(Entries from a robot dataset)

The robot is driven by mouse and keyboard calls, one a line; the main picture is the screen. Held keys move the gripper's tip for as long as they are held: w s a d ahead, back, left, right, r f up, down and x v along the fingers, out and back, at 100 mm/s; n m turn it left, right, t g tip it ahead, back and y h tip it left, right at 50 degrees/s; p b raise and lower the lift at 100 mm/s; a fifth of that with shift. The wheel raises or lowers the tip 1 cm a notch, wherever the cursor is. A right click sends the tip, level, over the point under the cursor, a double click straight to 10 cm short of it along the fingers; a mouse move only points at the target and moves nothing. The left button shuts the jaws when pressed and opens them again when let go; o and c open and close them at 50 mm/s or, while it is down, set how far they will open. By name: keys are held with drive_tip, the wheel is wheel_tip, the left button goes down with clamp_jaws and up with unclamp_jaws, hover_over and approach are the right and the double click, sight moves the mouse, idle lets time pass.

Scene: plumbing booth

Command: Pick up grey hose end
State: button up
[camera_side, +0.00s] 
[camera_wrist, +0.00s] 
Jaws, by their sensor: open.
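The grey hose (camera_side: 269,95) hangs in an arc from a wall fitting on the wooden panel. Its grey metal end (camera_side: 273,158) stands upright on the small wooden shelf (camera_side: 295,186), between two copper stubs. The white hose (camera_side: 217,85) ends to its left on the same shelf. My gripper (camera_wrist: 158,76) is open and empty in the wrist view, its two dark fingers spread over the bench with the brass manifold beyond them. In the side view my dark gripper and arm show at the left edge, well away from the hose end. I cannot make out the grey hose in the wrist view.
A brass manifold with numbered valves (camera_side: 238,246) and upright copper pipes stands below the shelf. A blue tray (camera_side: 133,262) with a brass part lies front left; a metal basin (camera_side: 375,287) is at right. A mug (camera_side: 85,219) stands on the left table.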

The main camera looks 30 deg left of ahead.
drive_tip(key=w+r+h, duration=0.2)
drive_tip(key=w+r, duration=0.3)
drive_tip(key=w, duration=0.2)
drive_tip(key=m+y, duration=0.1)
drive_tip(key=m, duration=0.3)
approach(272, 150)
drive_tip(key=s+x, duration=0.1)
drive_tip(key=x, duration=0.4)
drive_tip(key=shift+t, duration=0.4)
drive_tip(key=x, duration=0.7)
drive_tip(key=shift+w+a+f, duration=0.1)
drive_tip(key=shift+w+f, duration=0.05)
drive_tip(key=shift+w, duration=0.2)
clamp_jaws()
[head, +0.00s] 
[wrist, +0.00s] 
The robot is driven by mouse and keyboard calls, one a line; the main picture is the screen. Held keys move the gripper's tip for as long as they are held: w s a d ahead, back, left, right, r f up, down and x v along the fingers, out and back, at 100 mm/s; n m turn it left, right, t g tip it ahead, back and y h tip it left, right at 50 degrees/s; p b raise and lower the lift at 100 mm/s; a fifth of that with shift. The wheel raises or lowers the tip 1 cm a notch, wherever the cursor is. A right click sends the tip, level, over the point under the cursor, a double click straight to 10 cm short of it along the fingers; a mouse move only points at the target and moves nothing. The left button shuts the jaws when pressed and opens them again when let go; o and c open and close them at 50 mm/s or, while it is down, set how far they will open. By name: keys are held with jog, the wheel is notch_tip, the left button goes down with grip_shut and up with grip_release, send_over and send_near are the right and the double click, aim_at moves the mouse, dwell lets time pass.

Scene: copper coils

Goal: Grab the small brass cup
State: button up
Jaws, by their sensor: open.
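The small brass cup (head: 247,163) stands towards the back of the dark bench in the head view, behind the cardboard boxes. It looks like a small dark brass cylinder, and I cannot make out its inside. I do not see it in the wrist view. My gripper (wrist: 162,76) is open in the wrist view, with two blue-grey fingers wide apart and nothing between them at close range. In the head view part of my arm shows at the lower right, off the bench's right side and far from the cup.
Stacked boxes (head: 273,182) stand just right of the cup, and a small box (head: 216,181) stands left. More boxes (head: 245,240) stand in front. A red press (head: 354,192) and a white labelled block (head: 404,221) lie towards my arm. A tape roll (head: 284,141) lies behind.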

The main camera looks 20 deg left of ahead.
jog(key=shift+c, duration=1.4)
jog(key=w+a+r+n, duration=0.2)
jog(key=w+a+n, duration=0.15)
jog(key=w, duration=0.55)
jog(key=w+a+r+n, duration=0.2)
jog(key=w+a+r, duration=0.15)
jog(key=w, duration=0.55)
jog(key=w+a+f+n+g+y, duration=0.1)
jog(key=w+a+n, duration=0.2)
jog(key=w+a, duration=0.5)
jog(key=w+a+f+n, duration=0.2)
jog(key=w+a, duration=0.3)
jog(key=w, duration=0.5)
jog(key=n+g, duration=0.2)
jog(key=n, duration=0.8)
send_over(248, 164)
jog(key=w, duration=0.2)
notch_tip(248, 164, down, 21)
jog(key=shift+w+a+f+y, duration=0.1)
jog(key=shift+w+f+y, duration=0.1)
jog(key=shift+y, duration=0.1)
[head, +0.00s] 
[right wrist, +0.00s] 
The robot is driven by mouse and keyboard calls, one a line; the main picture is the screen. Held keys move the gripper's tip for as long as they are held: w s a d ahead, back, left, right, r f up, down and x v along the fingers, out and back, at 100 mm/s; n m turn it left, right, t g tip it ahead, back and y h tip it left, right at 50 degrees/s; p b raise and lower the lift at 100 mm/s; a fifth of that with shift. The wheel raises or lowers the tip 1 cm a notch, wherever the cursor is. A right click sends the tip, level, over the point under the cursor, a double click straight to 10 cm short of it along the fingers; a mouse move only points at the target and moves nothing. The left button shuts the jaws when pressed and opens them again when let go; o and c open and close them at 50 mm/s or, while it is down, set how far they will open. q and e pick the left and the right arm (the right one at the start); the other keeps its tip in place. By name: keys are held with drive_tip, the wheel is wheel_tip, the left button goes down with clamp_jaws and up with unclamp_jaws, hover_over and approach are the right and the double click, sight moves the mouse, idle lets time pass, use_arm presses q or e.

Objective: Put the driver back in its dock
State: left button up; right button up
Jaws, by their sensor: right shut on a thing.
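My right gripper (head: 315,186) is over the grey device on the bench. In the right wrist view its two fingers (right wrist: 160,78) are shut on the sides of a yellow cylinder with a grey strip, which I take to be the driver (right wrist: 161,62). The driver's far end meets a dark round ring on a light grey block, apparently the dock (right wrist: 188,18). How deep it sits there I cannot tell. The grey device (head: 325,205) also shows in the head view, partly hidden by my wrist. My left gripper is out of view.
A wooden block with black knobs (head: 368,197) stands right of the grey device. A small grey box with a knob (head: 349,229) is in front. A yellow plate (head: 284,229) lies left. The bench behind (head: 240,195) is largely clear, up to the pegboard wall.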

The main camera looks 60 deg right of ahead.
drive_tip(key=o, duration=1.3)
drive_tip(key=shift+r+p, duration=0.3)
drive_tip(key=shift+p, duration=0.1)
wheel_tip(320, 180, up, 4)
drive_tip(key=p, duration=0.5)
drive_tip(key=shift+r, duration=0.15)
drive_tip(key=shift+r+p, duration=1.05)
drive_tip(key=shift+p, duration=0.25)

• **DIRECTIONS**:
Restate each record word for word.

• **SOLUTION TO THIS EXERCISE**:
The robot is driven by mouse and keyboard calls, one a line; the main picture is the screen. Held keys move the gripper's tip for as long as they are held: w s a d ahead, back, left, right, r f up, down and x v along the fingers, out and back, at 100 mm/s; n m turn it left, right, t g tip it ahead, back and y h tip it left, right at 50 degrees/s; p b raise and lower the lift at 100 mm/s; a fifth of that with shift. The wheel raises or lowers the tip 1 cm a notch, wherever the cursor is. A right click sends the tip, level, over the point under the cursor, a double click straight to 10 cm short of it along the fingers; a mouse move only points at the target and moves nothing. The left button shuts the jaws when pressed and opens them again when let go; o and c open and close them at 50 mm/s or, while it is down, set how far they will open. By name: keys are held with drive_tip, the wheel is wheel_tip, the left button goes down with clamp_jaws and up with unclamp_jaws, hover_over and approach are the right and the double click, sight moves the mouse, idle lets time pass.

Scene: plumbing booth

Command: Pick up grey hose end
State: button up
[camera_side, +0.00s] 
[camera_wrist, +0.00s] 
Jaws, by their sensor: open.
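The grey hose (camera_side: 269,95) hangs in an arc from a wall fitting on the wooden panel. Its grey metal end (camera_side: 273,158) stands upright on the small wooden shelf (camera_side: 295,186), between two copper stubs. The white hose (camera_side: 217,85) ends to its left on the same shelf. My gripper (camera_wrist: 158,76) is open and empty in the wrist view, its two dark fingers spread over the bench with the brass manifold beyond them. In the side view my dark gripper and arm show at the left edge, well away from the hose end. I cannot make out the grey hose in the wrist view.
A brass manifold with numbered valves (camera_side: 238,246) and upright copper pipes stands below the shelf. A blue tray (camera_side: 133,262) with a brass part lies front left; a metal basin (camera_side: 375,287) is at right. A mug (camera_side: 85,219) stands on the left table.

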The main camera looks 30 deg left of ahead.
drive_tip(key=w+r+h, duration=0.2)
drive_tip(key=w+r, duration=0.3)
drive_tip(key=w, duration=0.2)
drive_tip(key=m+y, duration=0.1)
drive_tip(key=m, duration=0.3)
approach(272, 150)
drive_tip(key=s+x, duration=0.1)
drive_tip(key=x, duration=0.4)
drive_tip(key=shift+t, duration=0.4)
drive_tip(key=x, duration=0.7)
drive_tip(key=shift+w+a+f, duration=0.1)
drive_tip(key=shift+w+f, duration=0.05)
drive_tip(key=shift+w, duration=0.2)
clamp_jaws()
[head, +0.00s] 
[wrist, +0.00s] 
The robot is driven by mouse and keyboard calls, one a line; the main picture is the screen. Held keys move the gripper's tip for as long as they are held: w s a d ahead, back, left, right, r f up, down and x v along the fingers, out and back, at 100 mm/s; n m turn it left, right, t g tip it ahead, back and y h tip it left, right at 50 degrees/s; p b raise and lower the lift at 100 mm/s; a fifth of that with shift. The wheel raises or lowers the tip 1 cm a notch, wherever the cursor is. A right click sends the tip, level, over the point under the cursor, a double click straight to 10 cm short of it along the fingers; a mouse move only points at the target and moves nothing. The left button shuts the jaws when pressed and opens them again when let go; o and c open and close them at 50 mm/s or, while it is down, set how far they will open. By name: keys are held with jog, the wheel is notch_tip, the left button goes down with grip_shut and up with grip_release, send_over and send_near are the right and the double click, aim_at moves the mouse, dwell lets time pass.

Scene: copper coils

Goal: Grab the small brass cup
State: button up
Jaws, by their sensor: open.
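The small brass cup (head: 247,163) stands towards the back of the dark bench in the head view, behind the cardboard boxes. It looks like a small dark brass cylinder, and I cannot make out its inside. I do not see it in the wrist view. My gripper (wrist: 162,76) is open in the wrist view, with two blue-grey fingers wide apart and nothing between them at close range. In the head view part of my arm shows at the lower right, off the bench's right side and far from the cup.
Stacked boxes (head: 273,182) stand just right of the cup, and a small box (head: 216,181) stands left. More boxes (head: 245,240) stand in front. A red press (head: 354,192) and a white labelled block (head: 404,221) lie towards my arm. A tape roll (head: 284,141) lies behind.

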The main camera looks 20 deg left of ahead.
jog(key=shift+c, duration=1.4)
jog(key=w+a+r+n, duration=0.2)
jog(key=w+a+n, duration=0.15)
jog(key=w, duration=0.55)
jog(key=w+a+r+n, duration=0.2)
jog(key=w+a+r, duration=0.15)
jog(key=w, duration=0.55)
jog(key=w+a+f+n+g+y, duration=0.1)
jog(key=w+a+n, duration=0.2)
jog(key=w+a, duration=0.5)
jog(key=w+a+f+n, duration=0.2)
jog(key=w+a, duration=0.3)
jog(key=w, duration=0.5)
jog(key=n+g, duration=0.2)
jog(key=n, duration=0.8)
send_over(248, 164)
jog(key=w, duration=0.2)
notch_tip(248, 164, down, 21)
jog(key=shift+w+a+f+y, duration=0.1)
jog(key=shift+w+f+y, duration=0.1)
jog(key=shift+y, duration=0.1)
[head, +0.00s] 
[right wrist, +0.00s] 
The robot is driven by mouse and keyboard calls, one a line; the main picture is the screen. Held keys move the gripper's tip for as long as they are held: w s a d ahead, back, left, right, r f up, down and x v along the fingers, out and back, at 100 mm/s; n m turn it left, right, t g tip it ahead, back and y h tip it left, right at 50 degrees/s; p b raise and lower the lift at 100 mm/s; a fifth of that with shift. The wheel raises or lowers the tip 1 cm a notch, wherever the cursor is. A right click sends the tip, level, over the point under the cursor, a double click straight to 10 cm short of it along the fingers; a mouse move only points at the target and moves nothing. The left button shuts the jaws when pressed and opens them again when let go; o and c open and close them at 50 mm/s or, while it is down, set how far they will open. q and e pick the left and the right arm (the right one at the start); the other keeps its tip in place. By name: keys are held with drive_tip, the wheel is wheel_tip, the left button goes down with clamp_jaws and up with unclamp_jaws, hover_over and approach are the right and the double click, sight moves the mouse, idle lets time pass, use_arm presses q or e.

Objective: Put the driver back in its dock
State: left button up; right button up
Jaws, by their sensor: right shut on a thing.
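My right gripper (head: 315,186) is over the grey device on the bench. In the right wrist view its two fingers (right wrist: 160,78) are shut on the sides of a yellow cylinder with a grey strip, which I take to be the driver (right wrist: 161,62). The driver's far end meets a dark round ring on a light grey block, apparently the dock (right wrist: 188,18). How deep it sits there I cannot tell. The grey device (head: 325,205) also shows in the head view, partly hidden by my wrist. My left gripper is out of view.
A wooden block with black knobs (head: 368,197) stands right of the grey device. A small grey box with a knob (head: 349,229) is in front. A yellow plate (head: 284,229) lies left. The bench behind (head: 240,195) is largely clear, up to the pegboard wall.

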The main camera looks 60 deg right of ahead.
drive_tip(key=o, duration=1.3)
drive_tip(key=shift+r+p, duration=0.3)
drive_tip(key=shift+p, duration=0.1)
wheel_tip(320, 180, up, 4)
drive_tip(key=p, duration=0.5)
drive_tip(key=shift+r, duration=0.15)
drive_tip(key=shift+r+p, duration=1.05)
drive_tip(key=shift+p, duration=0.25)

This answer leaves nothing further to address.